KI SETZE(Done at MOT Bayonne, 1996)
This week's Torah portion of Ki-Setze is part of the book of DEVARIM, the last of the Five Books of Moses. DEVARIM is essentially the last will and testament of Moses, a restatement of Hebrew law to the sons and daughters of the freed Egyptian slaves, the generation which would actually enter and posses the Promised Land. One need not proceed further than the opening verses of the portion of Ki-Setze to find a topic to speak on which is apropos to the business we are in. The essence of Judaism is a moral framework which encompasses all aspects of life. According to ancient Jewish theological principles, when we adhere to these rules we aspire to a more sanctified state which warrants the positive intervention of HASHEM. For the Jewish People, even the conduct of war has with it a set of moral or humane responsibilities, which when followed was believed to ensure HASHEM's assistance in securing victory. The first verses of Ki-Setze offer one of these rules of war, the appropriate way for Jewish soldiers to treat women inhabitants of captured territories.
A note here, what was considered moral and acceptable treatment of women some 3500 years ago, could easily be termed chauvinistic today. My purpose here is not to condone or explain these attitudes, but to convey possible modern implications of some interpretations of these verses by ancient commentators. To accomplish this, we should consider these interpretations within the historical context at the time they were prepared.
The tradition of many societies allows conquering warriors to indulge in unbridled rape and pillage of defeated peoples as spoils of war. The Torah however, states that should a Jewish soldier become infatuated with a female captive, he was permitted to take this woman as his wife provided they both undergo a thirty day "cooling off period". During this period, the woman was to live in the soldier's house (although no intimate contact was permitted) and an effort had to be made to make the woman as unattractive as possible. She was required to shave her head, cut off her fingernails, wear unbecoming clothing and spend the thirty days in a state of mourning for the loss of her parents or, as some say, the loss of her country. After a month of seeing her this way the soldier was then allowed to make the final decision of whether she would become his wife. If she. were still appealing to him they would marry, if not she was set free without condition.
Most modern readers of these verses of Ki-Setze realize that such a concept begs an important question - could a soldier at the height of battle be reasonably expected restrain himself in this way? One ancient group of sages recognized this. They understood that combat involves passion and that this passion sometimes resolves into a sexual energy that the soldier, at the culmination of battle, could not repress. They held therefore, that the soldier was to be allowed one and only one intimacy with the object of his affections, if she was willing, prior to the start of her 30 day mourning period. This would allow the soldier an avenue to vent his passions without becoming a slave to his emotions. Although this interpretation is not generally accepted and perhaps should never be, it does show that the ancient sages were willing to challenge a principle they thought impossible to enforce. How nice it would be if modern lawmakers, both in the religious and secular arenas, shared this realistic attitude.

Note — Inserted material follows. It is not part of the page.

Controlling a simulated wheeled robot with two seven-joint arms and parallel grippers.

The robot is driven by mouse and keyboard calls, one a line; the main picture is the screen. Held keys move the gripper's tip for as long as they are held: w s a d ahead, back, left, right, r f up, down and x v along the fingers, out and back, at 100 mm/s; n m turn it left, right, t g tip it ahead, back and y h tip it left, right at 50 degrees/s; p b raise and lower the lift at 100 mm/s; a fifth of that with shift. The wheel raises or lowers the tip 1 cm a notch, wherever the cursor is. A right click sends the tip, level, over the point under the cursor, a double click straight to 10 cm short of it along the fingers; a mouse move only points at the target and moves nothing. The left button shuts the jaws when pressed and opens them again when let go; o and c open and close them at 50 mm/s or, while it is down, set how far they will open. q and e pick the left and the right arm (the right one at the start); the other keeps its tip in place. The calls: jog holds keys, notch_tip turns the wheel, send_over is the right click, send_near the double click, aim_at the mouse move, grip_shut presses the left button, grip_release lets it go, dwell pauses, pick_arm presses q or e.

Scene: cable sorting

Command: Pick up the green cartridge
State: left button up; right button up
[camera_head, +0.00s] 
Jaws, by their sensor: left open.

Perhaps more than any other criterion, a nation's conduct of war can either secure or destroy it's place amongst the peoples of the world. Despite Germany and Japan's struggle to attain legitimacy in the Post-World War II era, many find it hard to forget their conduct of that war. While succeeding generations of those countries prefer not to think of the war, Americans such as myself were able look back with pride at the accomplishments of our parents on the recent 50th anniversary of VJ day, knowing that World War II veterans like my father fought justly, in a just cause. As American Jews, the portion of Ki-Setze reveals a further source of pride in that our country's conduct had amongst its roots the moral and humane traditions arising from our Torah, Judaismís roadmap to fulfillment.
My father and I would like to take this opportunity to wish you a healthy happy and prosperous New Year.